#### [Stated task]
Check each line of the records below and collect those that include the word "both".

Records from a data collection:
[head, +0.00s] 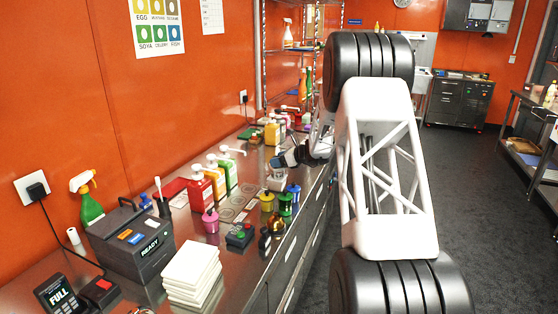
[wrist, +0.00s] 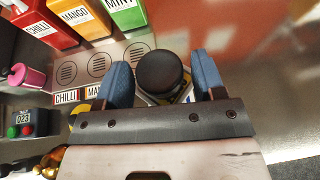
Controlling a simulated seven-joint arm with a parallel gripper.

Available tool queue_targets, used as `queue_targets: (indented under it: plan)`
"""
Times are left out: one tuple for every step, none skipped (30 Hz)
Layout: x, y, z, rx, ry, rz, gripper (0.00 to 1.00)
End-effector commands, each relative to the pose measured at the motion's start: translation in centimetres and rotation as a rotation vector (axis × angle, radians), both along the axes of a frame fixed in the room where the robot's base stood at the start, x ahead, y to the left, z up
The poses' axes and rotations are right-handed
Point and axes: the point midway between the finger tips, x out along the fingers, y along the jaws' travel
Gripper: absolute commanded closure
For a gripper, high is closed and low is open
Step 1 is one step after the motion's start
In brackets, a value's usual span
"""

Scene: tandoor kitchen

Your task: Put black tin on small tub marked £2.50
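A round black tin (wrist: 160,72) shows from above in the wrist view, between the two blue fingers of my gripper (wrist: 163,80). A narrow gap shows between the tin and each finger. Under the tin, part of a thing with white and yellow markings (wrist: 185,99) shows; it may be the small tub, but no price is readable. In the head view my gripper (head: 284,160) is low over the steel counter, with a pale block-like thing (head: 277,182) just below it. The tin cannot be made out there. Whether the tin touches what is under it is hidden.
Red, orange and green sauce bottles (head: 218,175) stand left of the gripper. Yellow (head: 267,201), green (head: 286,204) and blue (head: 294,192) canisters stand close in front, with a pink one (head: 210,221) nearer.

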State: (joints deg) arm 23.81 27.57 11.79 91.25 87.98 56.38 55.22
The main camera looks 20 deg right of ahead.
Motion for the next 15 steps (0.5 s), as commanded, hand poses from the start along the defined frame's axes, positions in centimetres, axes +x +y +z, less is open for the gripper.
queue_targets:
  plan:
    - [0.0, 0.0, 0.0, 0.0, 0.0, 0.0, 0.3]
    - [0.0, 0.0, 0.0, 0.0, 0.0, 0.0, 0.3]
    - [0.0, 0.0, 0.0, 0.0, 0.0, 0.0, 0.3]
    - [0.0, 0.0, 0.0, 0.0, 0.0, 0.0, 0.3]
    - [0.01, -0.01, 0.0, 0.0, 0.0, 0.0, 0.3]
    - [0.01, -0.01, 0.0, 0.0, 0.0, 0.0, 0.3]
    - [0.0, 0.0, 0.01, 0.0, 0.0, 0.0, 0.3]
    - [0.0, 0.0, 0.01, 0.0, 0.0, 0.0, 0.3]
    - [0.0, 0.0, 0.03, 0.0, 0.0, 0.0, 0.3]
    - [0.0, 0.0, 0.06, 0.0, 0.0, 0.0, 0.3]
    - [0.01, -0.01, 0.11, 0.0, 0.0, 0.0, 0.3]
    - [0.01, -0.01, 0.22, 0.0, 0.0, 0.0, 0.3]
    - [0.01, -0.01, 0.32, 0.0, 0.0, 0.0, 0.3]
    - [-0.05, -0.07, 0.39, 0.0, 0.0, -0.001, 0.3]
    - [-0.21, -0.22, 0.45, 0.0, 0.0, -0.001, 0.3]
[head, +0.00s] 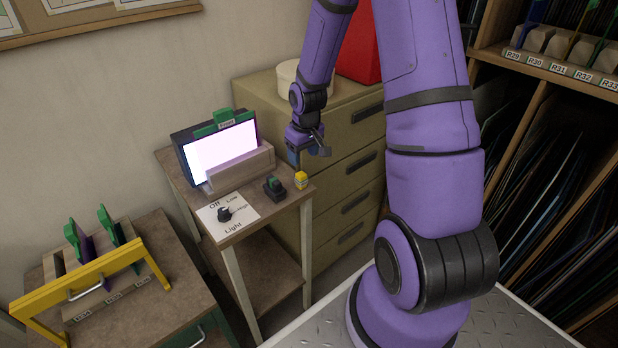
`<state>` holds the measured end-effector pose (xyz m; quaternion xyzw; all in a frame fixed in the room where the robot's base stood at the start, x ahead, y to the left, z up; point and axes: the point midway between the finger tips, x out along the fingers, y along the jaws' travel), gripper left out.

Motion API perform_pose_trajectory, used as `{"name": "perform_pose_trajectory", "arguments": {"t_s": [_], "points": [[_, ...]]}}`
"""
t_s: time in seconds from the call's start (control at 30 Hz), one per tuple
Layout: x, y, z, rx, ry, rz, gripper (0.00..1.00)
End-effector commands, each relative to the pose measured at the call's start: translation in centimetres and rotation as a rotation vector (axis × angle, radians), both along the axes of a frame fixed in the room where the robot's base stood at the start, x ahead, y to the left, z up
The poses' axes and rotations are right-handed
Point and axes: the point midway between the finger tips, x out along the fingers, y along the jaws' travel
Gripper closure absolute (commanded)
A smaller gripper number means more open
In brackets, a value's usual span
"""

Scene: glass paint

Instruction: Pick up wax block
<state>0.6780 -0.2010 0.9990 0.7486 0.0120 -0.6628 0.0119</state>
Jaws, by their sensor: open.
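A small yellow block (301,180), which looks like the wax block, sits near the right front edge of the small wooden table (262,215). A dark block with a green top (274,187) stands just left of it. My gripper (309,153) hangs from my purple arm above and slightly behind the yellow block, apart from it in the picture. It is open, with nothing visible between its fingers. The exact height of the gap is hard to tell.
On the small table are a glowing light panel (220,145) with a wooden holder (240,172) and a light dial (224,213). A drawer cabinet (350,165) stands behind right. A yellow-framed rack (80,280) is at left, and shelves (540,130) are at right.

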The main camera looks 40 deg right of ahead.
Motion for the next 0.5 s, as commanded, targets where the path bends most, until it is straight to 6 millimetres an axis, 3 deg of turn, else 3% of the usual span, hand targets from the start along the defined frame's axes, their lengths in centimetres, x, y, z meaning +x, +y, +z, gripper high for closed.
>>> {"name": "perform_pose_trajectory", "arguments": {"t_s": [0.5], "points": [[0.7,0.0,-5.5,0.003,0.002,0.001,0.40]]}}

#### [Answer to this task]
End-effector commands, each relative to the pose measured at the motion's start: translation in centimetres and rotation as a rotation vector (axis × angle, radians), both along the axes of a frame fixed in the room where the robot's base stood at the start, x ahead, y to the left, z up
End-effector commands, each relative to the pose measured at the call's start: translation in centimetres and rotation as a rotation vector (axis × angle, radians), both along the axes of a frame fixed in the room where the robot's base stood at the start, x ahead, y to the left, z up

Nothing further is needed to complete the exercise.